Once again, as is all too often the case where children are involved, the delays in receiving child support that will result from adherence to the majority ruling and possible federal funding losses brought about by the majority’s ruling will surely inure to the detriment of the child. Any delay in the receipt of child support payments, which we have previously declared to be “exclusively for the benefit and economic best interest of the child,” will undoubtedly exacerbate the negative impact already realized by the child who is owed support. Carter v. Carter, 198 W.Va. 171, 176, 479 S.E.2d 681, 686 (1996). Through the majority’s emasculation of the automatic wage withholding mechanism of collecting child support, this State’s previously-declared public policy to resolve issues of “visitation, child support and child custody” consistent with the “best interest and welfare of the children” in mind has been violated. Carter, 198 W.Va. at 176, 479 S.E.2d at 686.

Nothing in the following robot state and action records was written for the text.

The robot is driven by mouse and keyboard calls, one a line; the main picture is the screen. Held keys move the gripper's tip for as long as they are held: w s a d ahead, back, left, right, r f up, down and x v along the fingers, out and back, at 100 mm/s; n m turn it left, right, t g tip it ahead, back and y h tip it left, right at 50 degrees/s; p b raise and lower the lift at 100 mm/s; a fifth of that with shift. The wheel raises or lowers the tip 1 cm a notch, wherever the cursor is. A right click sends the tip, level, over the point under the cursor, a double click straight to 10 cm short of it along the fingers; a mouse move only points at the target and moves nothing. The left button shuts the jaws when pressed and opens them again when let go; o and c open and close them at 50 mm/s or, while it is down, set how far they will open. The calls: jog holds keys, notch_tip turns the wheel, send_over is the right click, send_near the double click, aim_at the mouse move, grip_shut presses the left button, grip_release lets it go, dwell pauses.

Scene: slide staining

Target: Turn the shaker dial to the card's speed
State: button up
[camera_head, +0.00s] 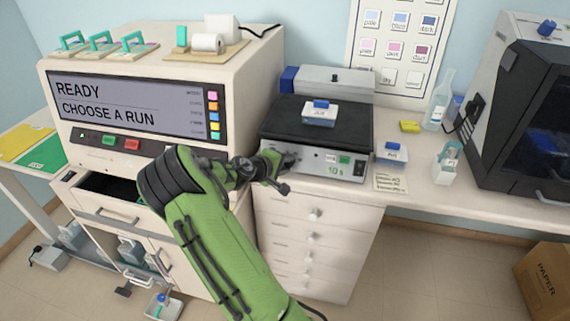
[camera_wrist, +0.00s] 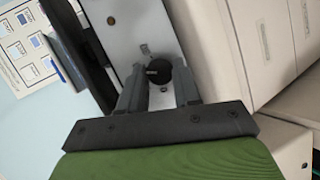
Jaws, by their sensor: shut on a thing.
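The shaker is a low pale box with a dark platform (camera_head: 275,120) on the bench, and its front panel (camera_head: 318,161) carries a dial, a small green display and a dark switch. My gripper (camera_head: 282,172) is at the left end of that panel. In the wrist view, the round black dial (camera_wrist: 156,70) sits between the two fingers of my gripper (camera_wrist: 160,78), which are shut on it. The dial's pointer and scale cannot be read. A small cream card (camera_head: 390,182) with lines of print lies at the bench edge right of the shaker; its text is too small to read.
A large stainer (camera_head: 55,100) reading "READY CHOOSE A RUN" stands left of the shaker. A white-and-blue item (camera_head: 319,115) rests on the platform. A similar item (camera_head: 391,152), a yellow block (camera_head: 410,127) and a white holder (camera_head: 446,170) stand to the right. Drawers (camera_head: 313,235) lie below.

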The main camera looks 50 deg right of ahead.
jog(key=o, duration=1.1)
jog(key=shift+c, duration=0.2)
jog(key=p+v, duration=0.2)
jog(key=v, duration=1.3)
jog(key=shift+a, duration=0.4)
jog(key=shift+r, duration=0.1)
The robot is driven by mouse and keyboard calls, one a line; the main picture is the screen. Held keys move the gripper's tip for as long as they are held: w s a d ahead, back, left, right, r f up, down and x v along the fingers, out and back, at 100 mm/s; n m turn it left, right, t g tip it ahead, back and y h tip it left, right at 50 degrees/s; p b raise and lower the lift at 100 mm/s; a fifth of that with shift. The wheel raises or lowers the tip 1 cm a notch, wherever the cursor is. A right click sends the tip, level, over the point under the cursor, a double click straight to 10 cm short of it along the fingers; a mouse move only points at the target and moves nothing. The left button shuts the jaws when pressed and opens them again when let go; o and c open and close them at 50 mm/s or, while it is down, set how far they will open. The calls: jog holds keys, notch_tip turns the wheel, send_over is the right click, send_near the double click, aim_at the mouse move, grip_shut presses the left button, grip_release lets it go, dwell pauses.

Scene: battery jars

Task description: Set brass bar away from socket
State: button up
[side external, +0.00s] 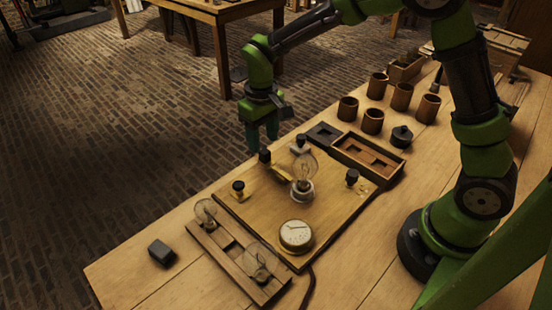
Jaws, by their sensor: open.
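The brass bar (281,173) appears as a short yellowish strip on the wooden board (252,215), beside the socket (302,191). Its end lies near a black-knobbed post (265,156), and I cannot tell whether it touches the socket. The socket is a pale round base with a clear bulb (304,168) standing upright in it. My gripper (262,146) points down near the board's far left edge, behind the black-knobbed post. Its two green fingers are apart, with nothing seen between them.
More black-knobbed posts (238,188) and a round dial (296,236) are on the board. A bulb rack (222,238) lies in front, with a dark block (161,253) to its left. A compartmented box (367,157) and several brown jars (372,121) stand behind right. The table's left front is mostly clear.

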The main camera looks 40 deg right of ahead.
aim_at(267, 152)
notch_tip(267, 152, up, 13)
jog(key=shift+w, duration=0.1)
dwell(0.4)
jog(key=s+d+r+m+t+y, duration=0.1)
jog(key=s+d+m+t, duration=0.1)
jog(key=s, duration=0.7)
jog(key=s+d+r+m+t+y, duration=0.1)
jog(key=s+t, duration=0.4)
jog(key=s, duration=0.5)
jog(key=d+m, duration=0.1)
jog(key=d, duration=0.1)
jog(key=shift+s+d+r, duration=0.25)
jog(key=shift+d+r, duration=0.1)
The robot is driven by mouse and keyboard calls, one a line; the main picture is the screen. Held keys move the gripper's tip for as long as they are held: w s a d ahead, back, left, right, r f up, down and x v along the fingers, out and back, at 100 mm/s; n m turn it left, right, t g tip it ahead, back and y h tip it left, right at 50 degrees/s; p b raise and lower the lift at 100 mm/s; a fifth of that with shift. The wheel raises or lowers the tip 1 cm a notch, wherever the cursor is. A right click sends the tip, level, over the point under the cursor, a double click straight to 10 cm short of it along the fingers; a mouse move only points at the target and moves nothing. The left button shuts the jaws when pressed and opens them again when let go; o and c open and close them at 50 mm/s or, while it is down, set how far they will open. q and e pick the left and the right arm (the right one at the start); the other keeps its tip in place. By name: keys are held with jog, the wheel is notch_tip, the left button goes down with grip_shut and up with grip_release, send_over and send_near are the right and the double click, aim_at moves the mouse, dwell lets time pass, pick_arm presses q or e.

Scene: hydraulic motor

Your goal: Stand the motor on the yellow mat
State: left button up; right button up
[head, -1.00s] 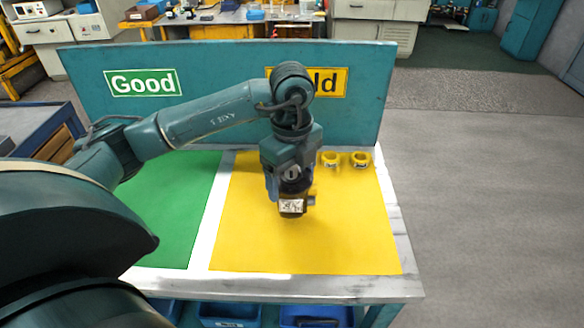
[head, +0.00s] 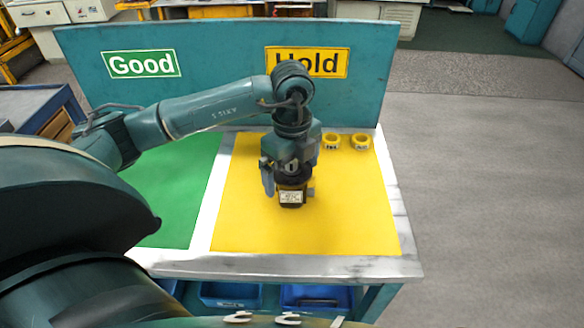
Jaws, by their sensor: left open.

I am authorized to say that Chief Justice DAVIS joins me in this dissent.

. The majority similarly errs in its statement that “totally different collection procedures are provided for current obligations as opposed to accrued, past due obligations.” This is patently fallacious as all four lypes of collection/enforcement mechanisms apply in cases where child support obligations are past due. Since income withholding applies to both current and past due obligations under West Virginia Code § 48A-5-3, the majority’s view of collection procedures is simply not supported by law.

. The Division represents the amount of federal funds at risk as $130,000,000.

. Under West Virginia Code § 48A-5-2(g), the obligor has fourteen days in which to contest the affidavit of. accrued support by informing the Division in writing of its basis for contesting the affidavit or to obtain a court hearing for the same purpose.